Solicitar a intercessão da Virgem Maria é uma nota que acompanhava os documentos papais desde há muitos séculos. Porém, menos comum do que o esperado, sendo mais encontrado os nomes dos apóstolos Pedro e Paulo e de Nosso Senhor. Também vale salientar a frase ‘a única que destruiu todas as heresias…’, atribuída a São Bernardo, que passou a indicar um propósito, e que será repetido por papas posteriores, mas que, de fato, já havia sido lembrada por Pio VIII na sua‘Traditi humilitati”.
Mesma intenção podemos apontar em relação às datas escolhidas para a publicação: Mirari Vos (15 de agosto – Assunção), Traditi humilitati (24 de maio – N. Sra. Auxiliadora), Quanta Cura (08 de dezembro – Imaculada Conceição) e Pascendi(08 de setembro – Natividade).

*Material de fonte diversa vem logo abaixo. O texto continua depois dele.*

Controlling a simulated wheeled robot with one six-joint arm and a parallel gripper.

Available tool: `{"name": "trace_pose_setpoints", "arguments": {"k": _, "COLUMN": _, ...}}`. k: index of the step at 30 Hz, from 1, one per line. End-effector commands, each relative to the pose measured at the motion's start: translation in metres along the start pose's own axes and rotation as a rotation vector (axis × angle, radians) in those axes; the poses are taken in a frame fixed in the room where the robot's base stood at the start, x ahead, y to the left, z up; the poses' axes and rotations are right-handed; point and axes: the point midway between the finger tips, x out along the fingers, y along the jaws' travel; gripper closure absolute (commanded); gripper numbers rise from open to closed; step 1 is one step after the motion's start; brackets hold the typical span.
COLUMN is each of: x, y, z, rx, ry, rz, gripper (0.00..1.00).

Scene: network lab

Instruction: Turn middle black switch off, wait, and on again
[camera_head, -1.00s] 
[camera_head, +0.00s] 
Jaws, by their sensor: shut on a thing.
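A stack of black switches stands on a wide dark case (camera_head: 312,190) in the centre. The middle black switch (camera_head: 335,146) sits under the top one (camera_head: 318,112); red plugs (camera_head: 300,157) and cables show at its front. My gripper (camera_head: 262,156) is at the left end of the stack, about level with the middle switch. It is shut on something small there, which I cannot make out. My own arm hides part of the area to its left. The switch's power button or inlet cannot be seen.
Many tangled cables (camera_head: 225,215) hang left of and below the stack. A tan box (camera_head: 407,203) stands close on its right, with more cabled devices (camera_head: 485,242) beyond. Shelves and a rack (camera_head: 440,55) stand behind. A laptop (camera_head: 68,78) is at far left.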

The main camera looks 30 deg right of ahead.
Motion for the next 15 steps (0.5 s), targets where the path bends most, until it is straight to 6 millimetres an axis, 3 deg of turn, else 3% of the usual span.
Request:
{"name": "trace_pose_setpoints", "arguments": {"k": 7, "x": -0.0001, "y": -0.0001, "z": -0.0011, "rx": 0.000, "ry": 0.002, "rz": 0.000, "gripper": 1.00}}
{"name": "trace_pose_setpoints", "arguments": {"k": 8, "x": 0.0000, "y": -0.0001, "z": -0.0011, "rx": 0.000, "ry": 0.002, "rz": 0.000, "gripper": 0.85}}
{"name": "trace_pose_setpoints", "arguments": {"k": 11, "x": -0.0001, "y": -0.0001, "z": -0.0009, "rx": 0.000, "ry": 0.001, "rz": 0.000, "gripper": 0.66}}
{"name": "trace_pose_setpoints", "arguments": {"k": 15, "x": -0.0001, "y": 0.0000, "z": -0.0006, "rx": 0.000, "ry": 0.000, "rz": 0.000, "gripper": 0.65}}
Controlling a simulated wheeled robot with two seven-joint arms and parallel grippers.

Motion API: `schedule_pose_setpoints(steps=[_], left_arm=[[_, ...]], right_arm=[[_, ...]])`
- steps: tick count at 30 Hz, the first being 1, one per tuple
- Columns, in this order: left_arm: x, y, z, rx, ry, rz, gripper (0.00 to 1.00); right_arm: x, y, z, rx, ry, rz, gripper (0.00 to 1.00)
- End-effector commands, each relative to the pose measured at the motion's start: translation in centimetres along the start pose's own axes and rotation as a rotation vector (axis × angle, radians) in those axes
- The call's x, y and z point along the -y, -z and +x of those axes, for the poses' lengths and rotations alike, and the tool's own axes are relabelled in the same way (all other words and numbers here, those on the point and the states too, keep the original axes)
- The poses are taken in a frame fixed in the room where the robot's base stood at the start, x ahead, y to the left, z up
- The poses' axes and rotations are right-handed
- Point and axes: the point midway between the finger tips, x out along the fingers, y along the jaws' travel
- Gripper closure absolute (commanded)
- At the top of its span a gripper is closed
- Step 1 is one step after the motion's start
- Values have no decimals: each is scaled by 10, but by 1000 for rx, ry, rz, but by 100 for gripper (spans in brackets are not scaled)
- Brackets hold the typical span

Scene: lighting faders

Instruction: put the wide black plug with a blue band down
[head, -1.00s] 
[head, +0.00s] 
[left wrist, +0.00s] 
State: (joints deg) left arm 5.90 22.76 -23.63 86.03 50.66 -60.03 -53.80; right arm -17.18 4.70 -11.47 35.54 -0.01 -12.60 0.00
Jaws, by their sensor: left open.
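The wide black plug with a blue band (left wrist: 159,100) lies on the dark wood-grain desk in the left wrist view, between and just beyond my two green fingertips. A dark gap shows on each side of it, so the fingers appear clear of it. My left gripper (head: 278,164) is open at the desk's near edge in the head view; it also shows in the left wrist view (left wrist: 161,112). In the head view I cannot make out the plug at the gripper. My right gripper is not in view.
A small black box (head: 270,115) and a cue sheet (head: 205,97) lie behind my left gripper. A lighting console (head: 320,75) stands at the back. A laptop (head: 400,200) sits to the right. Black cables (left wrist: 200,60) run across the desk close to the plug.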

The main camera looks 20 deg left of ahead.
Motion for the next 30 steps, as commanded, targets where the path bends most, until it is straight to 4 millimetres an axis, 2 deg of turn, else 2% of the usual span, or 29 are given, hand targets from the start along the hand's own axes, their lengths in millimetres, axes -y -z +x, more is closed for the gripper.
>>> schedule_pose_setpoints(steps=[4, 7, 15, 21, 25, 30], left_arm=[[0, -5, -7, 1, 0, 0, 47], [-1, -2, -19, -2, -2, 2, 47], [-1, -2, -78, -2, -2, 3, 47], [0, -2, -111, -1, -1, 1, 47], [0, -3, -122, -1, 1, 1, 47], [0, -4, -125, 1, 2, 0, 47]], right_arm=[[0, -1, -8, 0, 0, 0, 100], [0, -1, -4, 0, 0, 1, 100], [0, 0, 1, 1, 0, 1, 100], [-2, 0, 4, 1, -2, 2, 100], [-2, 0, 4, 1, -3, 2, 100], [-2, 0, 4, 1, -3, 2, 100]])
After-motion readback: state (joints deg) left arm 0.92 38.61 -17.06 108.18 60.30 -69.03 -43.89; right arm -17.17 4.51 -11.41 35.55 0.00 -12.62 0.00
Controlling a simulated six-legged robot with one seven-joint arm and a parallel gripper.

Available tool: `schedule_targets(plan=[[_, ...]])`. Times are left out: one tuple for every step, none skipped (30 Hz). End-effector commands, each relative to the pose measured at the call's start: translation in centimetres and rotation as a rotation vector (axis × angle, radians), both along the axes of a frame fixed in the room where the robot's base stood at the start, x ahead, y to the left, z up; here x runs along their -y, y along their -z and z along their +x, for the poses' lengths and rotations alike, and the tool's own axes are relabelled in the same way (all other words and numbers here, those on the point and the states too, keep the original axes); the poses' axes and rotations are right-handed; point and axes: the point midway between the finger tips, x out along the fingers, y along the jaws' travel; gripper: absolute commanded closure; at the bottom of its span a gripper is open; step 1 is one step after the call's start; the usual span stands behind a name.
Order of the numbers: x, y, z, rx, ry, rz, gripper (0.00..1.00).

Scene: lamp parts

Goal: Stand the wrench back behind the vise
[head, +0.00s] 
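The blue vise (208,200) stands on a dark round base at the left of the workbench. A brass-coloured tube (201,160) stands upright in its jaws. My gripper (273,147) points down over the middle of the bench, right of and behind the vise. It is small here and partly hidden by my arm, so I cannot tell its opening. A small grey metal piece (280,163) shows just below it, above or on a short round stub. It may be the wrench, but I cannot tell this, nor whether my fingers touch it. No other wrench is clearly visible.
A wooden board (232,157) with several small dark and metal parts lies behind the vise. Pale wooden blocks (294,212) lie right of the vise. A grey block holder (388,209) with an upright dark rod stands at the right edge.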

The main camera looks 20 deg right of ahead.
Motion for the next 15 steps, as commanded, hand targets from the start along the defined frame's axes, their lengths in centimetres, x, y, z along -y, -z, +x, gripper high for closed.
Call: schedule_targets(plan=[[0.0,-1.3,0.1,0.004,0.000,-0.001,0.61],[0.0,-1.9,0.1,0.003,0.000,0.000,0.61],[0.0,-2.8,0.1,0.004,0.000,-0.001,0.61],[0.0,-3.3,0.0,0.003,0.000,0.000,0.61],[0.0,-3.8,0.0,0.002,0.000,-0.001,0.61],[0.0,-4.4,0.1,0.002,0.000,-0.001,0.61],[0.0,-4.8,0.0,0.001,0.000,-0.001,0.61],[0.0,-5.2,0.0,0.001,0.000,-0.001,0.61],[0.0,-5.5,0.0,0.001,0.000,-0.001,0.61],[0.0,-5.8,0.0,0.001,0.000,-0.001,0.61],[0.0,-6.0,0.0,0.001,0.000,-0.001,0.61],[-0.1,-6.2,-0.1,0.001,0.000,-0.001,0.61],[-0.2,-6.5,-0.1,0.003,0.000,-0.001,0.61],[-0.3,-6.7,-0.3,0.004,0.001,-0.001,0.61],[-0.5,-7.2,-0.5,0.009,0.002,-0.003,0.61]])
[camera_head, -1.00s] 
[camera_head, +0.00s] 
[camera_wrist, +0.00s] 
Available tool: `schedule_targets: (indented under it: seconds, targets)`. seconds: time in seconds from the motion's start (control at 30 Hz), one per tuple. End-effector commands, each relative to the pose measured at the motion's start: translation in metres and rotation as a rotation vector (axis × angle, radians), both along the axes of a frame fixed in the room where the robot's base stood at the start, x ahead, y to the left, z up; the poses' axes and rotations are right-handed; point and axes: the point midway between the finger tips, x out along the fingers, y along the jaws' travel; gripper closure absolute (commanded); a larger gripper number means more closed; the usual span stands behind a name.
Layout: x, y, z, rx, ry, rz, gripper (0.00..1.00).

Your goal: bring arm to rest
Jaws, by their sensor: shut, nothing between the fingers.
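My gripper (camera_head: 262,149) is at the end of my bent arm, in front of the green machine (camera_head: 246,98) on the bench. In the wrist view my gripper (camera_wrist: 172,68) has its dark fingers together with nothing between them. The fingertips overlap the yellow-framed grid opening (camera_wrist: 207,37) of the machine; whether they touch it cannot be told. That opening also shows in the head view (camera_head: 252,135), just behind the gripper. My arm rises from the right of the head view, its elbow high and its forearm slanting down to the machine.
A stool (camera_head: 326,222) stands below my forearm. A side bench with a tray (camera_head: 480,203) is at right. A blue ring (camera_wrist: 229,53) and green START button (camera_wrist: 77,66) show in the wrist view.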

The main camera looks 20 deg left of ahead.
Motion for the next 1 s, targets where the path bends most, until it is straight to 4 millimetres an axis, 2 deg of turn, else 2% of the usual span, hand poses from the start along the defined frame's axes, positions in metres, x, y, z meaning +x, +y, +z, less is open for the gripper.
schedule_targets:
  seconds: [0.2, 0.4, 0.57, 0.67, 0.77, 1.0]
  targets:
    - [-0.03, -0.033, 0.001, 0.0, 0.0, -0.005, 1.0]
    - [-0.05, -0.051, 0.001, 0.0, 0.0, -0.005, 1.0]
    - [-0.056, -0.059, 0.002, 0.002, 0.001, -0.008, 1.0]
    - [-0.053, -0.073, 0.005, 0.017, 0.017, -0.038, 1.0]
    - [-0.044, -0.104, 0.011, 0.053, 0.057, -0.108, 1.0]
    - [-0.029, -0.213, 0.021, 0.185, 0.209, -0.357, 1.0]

O papa compreendeu de que auxílio necessitava para derrotar inimigo tão pernicioso: daquela “que esmagará a tua [da serpente] cabeça”.
Por fim, parece justo estabelecer a primeira encíclica do papa Capellari como ponto de partida para um estudo sobre a crise sem fim de nossa época. Entretanto, para fazer justiça aos papas anteriores, Gregório XVI não é o primeiro a condenar os erros do seu tempo.
Mirari Vos não rompe, nem inova o magistério da Igreja, mas é como que o resumo e o ajuste de tudo que foi dito antes pelos papas que sofreram o drama da Revolução em sua fase francesa pós 1789, assim como uma demonstração emblemática daquilo que sempre a Igreja ensinou e condenou, opondo-se aos males de cada época, nesse caso o “liberalismo”.